Also, a bit like Berlin, the low rent attracted a cultural, artistic population, creating a vibrant cultural scene. The self-managed Gurzelen project, set on the former city stadium, is a great example with its music studios, radio and plastic art activities. And of course, its tennis courts, the only publicly available grass courts in Switzerland! 

The reason I started this blog is because I felt not all watch fans knew about how rich the horological scene is here in Bienne. How do you feel about the city’s watch heritage and how it is promoted? 

The two largest employers in Bienne are Rolex and Omega. Thousands of people work there. But, to your point, not that many people know much about the history of watchmaking in Bienne and its impact on the city. Our entire urban development has been around watchmaking. Sometimes for better, sometimes for worse! 

I think brands could go further on sharing this heritage. There is a lot to be proud about. What we do, where we come from. Watch brands are not here by accident. The rich local history can be used to further promote and showcase their products, and attract people who love watches to visit Bienne. 

We don’t have, like La Chaux-de-Fonds, a given set of watchmaking constructions recognized by UNESCO. But what is unique in Bienne is that watchmaking is part of the city everywhere, in everyday life. It is not just limited to the industrial zone. That creates a very special atmosphere, and makes it a great place to visit for the curious tourist.  

Are there specific projects you are working on at the city level to promote this aspect of Bienne?

15 years ago, we had put in place clocks around the city, in partnership with the watch brands. Each clock represents one of their iconic timepieces. Those served their purpose but require a lot of maintenance and we feel something new, more engaging, is needed today. 

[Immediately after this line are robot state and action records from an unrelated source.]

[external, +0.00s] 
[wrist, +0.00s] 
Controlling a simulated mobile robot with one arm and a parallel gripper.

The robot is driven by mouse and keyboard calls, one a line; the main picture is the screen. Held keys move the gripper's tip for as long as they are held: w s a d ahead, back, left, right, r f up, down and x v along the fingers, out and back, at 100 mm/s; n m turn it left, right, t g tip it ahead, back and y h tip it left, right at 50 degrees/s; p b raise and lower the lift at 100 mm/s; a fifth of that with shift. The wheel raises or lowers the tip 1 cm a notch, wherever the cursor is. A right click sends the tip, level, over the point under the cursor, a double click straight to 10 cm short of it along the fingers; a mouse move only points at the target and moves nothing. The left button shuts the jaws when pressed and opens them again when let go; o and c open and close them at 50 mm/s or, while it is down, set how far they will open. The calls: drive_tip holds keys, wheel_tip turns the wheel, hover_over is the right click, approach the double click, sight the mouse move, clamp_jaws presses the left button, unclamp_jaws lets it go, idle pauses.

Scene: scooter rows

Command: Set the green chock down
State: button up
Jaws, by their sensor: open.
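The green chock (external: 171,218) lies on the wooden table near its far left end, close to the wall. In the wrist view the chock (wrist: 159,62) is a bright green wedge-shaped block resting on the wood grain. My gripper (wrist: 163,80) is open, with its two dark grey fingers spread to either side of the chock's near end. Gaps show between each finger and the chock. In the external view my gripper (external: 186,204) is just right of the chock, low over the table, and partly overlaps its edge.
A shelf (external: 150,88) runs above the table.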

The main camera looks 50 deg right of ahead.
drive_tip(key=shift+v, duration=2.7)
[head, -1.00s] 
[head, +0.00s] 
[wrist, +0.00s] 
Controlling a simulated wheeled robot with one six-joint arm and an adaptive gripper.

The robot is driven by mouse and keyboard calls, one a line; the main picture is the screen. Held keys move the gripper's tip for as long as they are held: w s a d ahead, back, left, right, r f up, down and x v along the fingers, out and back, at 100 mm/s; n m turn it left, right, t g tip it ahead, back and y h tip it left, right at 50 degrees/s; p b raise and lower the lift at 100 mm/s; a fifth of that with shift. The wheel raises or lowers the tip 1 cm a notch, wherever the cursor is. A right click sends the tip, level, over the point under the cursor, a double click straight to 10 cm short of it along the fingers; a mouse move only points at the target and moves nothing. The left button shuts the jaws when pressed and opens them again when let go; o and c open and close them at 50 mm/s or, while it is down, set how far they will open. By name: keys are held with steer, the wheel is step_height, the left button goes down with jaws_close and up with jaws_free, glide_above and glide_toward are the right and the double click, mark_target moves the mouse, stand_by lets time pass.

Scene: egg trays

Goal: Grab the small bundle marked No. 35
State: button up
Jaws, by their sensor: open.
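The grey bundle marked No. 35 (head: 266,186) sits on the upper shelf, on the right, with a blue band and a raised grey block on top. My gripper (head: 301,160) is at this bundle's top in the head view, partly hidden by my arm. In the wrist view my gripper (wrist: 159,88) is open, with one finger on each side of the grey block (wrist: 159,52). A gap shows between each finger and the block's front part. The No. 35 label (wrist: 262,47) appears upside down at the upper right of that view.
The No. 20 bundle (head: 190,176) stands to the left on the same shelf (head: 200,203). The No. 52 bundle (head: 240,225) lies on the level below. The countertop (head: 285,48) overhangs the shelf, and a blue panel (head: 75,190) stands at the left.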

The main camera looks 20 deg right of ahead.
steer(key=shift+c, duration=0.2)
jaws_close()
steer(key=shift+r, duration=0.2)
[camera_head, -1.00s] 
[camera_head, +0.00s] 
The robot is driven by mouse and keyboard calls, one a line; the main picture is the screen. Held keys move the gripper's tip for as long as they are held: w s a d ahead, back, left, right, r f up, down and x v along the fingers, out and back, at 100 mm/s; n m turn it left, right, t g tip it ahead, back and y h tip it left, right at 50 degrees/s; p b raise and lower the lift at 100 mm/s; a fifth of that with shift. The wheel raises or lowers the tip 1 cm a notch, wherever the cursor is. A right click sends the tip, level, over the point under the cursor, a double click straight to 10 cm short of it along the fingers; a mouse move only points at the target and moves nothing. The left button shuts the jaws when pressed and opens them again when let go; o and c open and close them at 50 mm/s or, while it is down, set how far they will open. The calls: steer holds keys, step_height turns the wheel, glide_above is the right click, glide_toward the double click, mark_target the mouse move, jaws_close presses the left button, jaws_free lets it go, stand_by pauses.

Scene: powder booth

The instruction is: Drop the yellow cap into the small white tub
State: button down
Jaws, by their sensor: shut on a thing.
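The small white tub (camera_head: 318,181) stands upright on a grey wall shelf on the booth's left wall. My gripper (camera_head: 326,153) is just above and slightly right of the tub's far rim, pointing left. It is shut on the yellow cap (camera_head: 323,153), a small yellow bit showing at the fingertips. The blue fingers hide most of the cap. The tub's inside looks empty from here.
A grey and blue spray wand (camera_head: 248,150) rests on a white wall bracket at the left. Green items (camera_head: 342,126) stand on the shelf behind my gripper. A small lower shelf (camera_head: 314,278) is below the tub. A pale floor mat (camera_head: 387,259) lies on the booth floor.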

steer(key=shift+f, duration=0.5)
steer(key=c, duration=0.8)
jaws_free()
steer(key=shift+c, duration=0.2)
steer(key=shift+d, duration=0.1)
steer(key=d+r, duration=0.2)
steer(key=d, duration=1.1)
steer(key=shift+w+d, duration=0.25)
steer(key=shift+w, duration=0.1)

We did a book with the Swiss Art History Society about Bienne as a city. Its architecture, our heritage. Now, we are discussing with them doing another one, about the historical watchmaking sites specifically. Beyond the paper book, we would like to have an interactive element, with QR codes on the sites linking to additional content. 

We have half of the funding right now, provided by the city. We are trying to raise the other half (70,000 CHF) and I am hoping local watch brands will contribute. The idea is to really promote the places and the people, the workers, who contributed to making Bienne what it is today.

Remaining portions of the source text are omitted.